In relation to East Timor, the Court's
jurisdiction was restricted to incidents in the three
areas of Liquica, Dili and Suai, and limited to cases
occurring between April 1999 and September 1999. These
restrictions have greatly limited the number of cases
and perpetrators subject to prosecution.
The second issue is the selection
of judges. Although judges have already been appointed,
on the basis of Presidential Decree no.6/2002, their
recruitment was not conducted in a transparent way,
and provided no room for public participation.
The criteria for candidates -- consisting
of professional and non-professional judges and academics
-- remain unclear, and their backgrounds were not considered
in the assessment process. Most of the candidates, particularly
career judges, lack sufficient track-records in dealing
with human rights cases, while a few even have questionable
records in such cases.
There is also a lack of balance in the composition of
the non career judges selected; among those chosen are
four judges from the one university, namely, the Syarif
Hidayatullah Institute of Islamic Studies in Jakarta.
There has not been an adequate public
explanation of this matter, only an informal statement
from the Supreme Court to the effect that the team's
composition reflected the possible need for the tribunal
to provide interpretations of Islamic syariah law. The
selection process was conducted in a manner that could
be considered below standard. The fit and proper test
for candidates by the legislature was inadequate and
the required presidential decree was delayed by a month
for no apparent reason.
The non career judges are not known
for their experience in either litigation or due legal
process, and view the issue of human rights purely as
an academic exercise. Meanwhile, training for the judges
has not been going according to plan. A proposal to
invite experts from Sweden and Norway failed to eventuate.
The third key issue relating to the human rights court
is the recruitment of prosecutors. The selection of
candidates for these positions has suffered similar
shortcomings to the recruitment of judges.
It was quite some time before the names of the prosecutors
were disclosed to the public. The excuse given was that
the copy of the presidential decree on the appointment
of the court's prosecutors was delivered late to the
Attorney General. The dossiers on the East Timor and
Tanjung Priok cases, prepared by the Attorney General,
do not even touch upon the issue of command responsibility
ie. the liability of a superior for acts allegedly carried
out by a person under his command.
Moreover, of the 23 suspects initially
proposed for inclusion in the case files, only 18 were
ultimately included, in 12 case files. One of these
people is known to have died, and three others have
disappeared. This sets a dangerous precedent and is
an indication of the poor level of planning that went
into the preparation of the dossiers.
There has been no official publicity
given to the cases, thereby limiting the degree of public
input.
The fourth issue relates to the preparation of necessary
rules and regulations. First, Law no. 26 on the human
rights court, now being used as the guideline for court
procedures, does not specifically cover all issues needed
to guarantee a fair trial.
The Law excludes the possibility
of utilizing any legal process other than the Criminal
Code. It also suffers from a number of other weaknesses.

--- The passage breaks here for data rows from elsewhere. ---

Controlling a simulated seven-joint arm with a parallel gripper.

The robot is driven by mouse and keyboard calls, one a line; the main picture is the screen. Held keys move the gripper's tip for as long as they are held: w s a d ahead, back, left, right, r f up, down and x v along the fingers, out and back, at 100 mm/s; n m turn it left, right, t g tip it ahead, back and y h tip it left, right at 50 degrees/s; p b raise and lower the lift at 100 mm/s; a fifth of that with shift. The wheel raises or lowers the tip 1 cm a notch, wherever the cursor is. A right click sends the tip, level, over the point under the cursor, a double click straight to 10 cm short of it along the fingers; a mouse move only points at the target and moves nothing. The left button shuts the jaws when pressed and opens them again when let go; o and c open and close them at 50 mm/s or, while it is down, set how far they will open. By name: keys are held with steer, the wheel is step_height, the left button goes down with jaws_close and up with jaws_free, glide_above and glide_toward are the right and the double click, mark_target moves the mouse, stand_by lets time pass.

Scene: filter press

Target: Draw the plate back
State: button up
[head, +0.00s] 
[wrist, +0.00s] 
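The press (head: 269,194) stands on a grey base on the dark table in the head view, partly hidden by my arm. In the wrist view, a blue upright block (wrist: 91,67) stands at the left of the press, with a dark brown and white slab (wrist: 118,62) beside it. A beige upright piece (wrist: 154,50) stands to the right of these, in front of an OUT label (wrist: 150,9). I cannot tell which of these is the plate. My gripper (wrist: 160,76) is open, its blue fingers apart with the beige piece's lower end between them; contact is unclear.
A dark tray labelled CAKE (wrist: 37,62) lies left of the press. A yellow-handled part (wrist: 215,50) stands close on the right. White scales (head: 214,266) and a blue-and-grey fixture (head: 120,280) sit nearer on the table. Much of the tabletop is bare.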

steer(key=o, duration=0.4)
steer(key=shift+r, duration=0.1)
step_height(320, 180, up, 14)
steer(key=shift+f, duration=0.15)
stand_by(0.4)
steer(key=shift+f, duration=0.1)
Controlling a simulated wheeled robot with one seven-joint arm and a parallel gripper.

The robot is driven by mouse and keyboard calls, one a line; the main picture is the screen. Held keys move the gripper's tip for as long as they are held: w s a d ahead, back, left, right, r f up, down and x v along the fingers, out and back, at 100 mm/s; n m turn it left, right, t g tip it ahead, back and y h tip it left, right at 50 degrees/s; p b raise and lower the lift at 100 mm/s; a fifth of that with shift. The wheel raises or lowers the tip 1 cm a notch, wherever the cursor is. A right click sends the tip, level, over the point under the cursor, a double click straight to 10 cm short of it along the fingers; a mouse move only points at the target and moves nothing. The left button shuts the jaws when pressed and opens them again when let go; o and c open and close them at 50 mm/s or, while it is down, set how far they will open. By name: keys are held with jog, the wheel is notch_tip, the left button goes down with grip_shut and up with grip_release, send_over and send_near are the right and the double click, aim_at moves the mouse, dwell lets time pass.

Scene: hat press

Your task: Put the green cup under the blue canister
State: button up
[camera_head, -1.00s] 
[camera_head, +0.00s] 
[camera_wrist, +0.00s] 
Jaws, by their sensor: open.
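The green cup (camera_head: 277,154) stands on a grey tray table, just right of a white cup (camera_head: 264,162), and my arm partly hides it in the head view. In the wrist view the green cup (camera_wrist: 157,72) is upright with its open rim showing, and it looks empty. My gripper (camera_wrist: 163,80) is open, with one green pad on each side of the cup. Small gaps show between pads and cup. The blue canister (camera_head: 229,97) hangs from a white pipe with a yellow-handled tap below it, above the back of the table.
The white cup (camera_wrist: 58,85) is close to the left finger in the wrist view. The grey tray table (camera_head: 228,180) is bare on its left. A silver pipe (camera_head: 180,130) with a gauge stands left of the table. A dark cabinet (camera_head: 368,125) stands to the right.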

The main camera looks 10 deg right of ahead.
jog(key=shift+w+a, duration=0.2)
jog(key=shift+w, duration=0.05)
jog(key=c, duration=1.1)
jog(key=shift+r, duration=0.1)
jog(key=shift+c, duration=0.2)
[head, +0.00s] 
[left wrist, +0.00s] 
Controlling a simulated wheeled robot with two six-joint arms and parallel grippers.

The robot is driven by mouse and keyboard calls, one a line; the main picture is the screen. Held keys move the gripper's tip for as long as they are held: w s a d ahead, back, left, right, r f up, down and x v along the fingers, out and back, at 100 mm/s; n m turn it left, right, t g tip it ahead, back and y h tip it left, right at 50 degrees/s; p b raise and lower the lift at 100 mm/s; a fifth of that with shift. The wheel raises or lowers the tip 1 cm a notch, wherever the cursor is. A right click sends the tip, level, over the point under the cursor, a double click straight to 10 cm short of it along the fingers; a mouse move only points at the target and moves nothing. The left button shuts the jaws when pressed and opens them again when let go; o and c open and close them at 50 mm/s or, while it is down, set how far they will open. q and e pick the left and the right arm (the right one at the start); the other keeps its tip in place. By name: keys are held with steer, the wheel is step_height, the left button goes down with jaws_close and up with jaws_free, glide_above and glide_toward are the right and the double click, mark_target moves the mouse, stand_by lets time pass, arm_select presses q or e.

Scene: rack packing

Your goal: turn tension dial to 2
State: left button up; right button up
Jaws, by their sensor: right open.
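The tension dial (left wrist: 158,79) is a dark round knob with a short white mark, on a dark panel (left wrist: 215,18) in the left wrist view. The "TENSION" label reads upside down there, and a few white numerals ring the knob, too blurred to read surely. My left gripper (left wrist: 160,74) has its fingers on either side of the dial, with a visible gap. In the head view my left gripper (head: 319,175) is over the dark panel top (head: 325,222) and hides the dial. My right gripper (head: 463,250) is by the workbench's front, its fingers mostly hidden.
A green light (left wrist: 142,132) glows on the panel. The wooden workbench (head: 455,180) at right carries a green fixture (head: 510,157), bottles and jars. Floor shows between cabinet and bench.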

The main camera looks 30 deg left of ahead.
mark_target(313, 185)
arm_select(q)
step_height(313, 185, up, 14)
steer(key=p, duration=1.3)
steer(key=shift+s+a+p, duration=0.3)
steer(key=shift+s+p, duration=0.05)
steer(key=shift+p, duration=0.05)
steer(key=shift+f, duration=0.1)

One is its failure to specify extradition arrangements
needed to bring witnesses from East Timor, an important
point since trials for criminal cases in Indonesia require
a direct witness.The role of the Ministry of Foreign
Affairs will therefore be crucial, yet it had no involvement
in the establishment of the court.
Meanwhile, the Criminal Code, as
an alternative basis for the ad hoc court, also has
some basic weaknesses in terms of its capacity to deal
with gross violations of human rights. The Code lacks
international standards on admissible evidence, testimonies
and the visum et repertum, among others.
Several important regulations vital
to the successful operation of the court do not yet
exist. These include those on witness protection and
victims' compensation. These legal instruments are essential
to protect both victims and military personnel who act
as witnesses, especially those who have to testify against
their superiors. These witnesses will need legal protection
to ensure their physical and professional security.
The absence of regulations on compensation may discourage
victims from becoming actively involved in the trial
process, especially those who act as witnesses. The
absence of these supporting legal instruments and mechanisms
will mean an increased reliance on the capacities and
abilities of the court's judges.
It is therefore understandable why
some are saying the human rights court is a waste of
money, time, and energy instead of a stepping stone
toward the enhanced protection of people's rights here.
There will be significant political, legal, and diplomatic
consequences should the court fail to function as planned.
If the United Nations Security Council
could prove that the ad hoc tribunal was unable or unwilling
to carry out its responsibilities, international interference
could occur through the creation of an International
Human Rights Court on East Timor, a possibility which
so far has been considered a slap in the nation's face.
In other words, however unlikely it may be, there is
still a chance of justice for the victims of human rights
violations here, whatever the price.